The farms, scattered over Khartoum, Jazeera, Nile and other arable provinces in the East African Arab country, are more than triple the area of Bahrain and account for nearly 3.5 per cent of the UAE’s total area.
Figures by the Khartoum-based Arab Organization for Agricultural Development (AOAD) showed those farms exceed the UAE’s total cultivated areas, estimated at around 3.1 per cent of the country’s area of 81,000 square kilometers.
Quoted by the semi official UAE daily Alittihad, a Sudanese embassy official in Abu Dhabi said the UAE is the largest Gulf investor in farm projects in Sudan, controlling around 700,000 acres (4,832 square kilometers). The farms account for nearly 58 per cent of the 1.2 million acre farming ventures owned by the Gulf Cooperation Council (GCC), which groups the UAE with five other Gulf nations.
“The UAE’s farm investments in Sudan are the largest among the GCC investments in agricultural projects,” said Muneera Abdul Halim, an economic adviser at the Sudanese Embassy in the UAE.
She said the Zayed farm project is among the first and largest agricultural venture launched by the UAE in Sudan, with investment of around $60 million.
The UAE, Saudi Arabia and other Gulf nations decided in 2008 to invest abroad in farming projects given their arid desert nature following a surge in global food prices that were among the main drivers of soaring inflation in the region.
The six members are among the largest food importers in the world, with their combined farm import bill exceeding $20 billion in 2009.
AOAD data showed the GCC’s cumulative farm imports exceeded $75 billion during 2005-2009, accounting for around 41 per cent of the total Arab food import value of $180 billion although the population of the six members of around 36 million formed only about10 per cent of the total Arab population.
GCC and other Arab officials have repeatedly voiced concern about the farm gap and growing reliance on food imports, mainly from the US and other Western countries. Some officials considered such reliance as a risk to their security.
According to AOAD, a key Arab League establishment, most regional nations are suffering from slackening farm exports and rapid growth in the population, leading to a steady increase in their imports of food products.
It said the surge in exports had created a massive food gap of more than $180 billion over the past 10 years to turn the region into the biggest single food buyer.
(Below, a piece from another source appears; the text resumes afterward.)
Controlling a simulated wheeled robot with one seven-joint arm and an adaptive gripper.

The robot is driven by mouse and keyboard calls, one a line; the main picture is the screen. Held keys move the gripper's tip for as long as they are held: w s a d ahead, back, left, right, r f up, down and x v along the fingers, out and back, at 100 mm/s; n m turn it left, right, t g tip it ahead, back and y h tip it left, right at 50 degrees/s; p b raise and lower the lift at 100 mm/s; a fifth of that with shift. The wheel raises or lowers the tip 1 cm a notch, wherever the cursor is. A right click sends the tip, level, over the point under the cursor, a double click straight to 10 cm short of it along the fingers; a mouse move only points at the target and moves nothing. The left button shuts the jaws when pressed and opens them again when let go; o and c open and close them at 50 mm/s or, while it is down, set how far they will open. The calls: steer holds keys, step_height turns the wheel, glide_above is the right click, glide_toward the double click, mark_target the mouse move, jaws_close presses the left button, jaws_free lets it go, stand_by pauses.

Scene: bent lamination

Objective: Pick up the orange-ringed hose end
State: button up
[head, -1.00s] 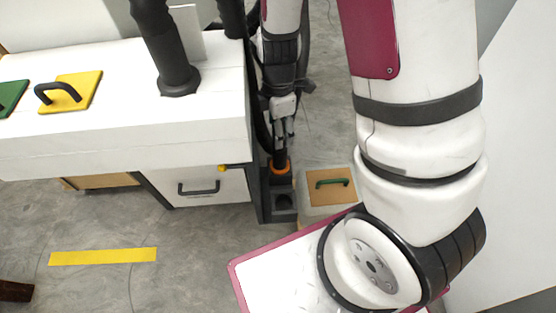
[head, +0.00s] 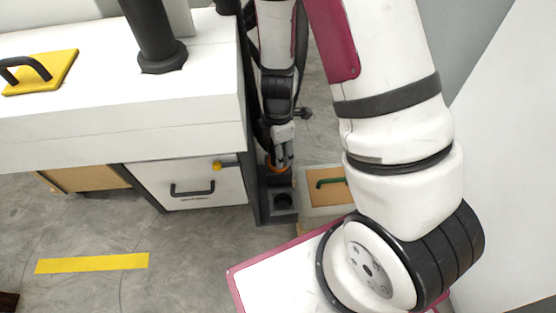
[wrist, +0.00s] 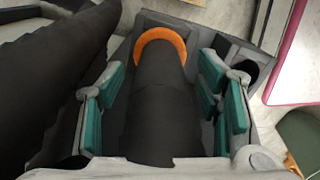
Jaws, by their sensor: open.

In a recent study, a key Saudi investment firm said the GCC’s decision to invest in farming projects in Sudan and other countries constitutes a turnaround in their policies to achieve food self sufficiency, describing it as unrealistic goal.
NCB Capital said the policy shift means the GCC nations, which control nearly 45 per cent of the world’s proven oil wealth, will rely more on food imports but such projects will allow them to overcome natural constraints at home.
“The GCC nations are shifting their agricultural policies away from the nationalistic goal of food self-sufficiency towards more flexible and broad-based efforts to ensure food security. The previous policies were ultimately undermined by acute constraints posed by the natural environment and resources on domestic agriculture,” NCB Capital said.
“This shift is translating into greater reliance on imports, outsourced agriculture and a greater focus on dry agriculture. Farming does not represent a significant component of the GCC economies as an exceptionally arid climate and low capital investments have limited its contribution to GDP and employment.”
Muneera said Sudan, long dubbed the “Arab and African food basket”, had massive arable land, estimated at nearly 100 million hectares, accounting for around 48 per cent of the total Arab cultivated areas. It also has around 130 million hectares of pasture areas and over 135 million heads of livestock.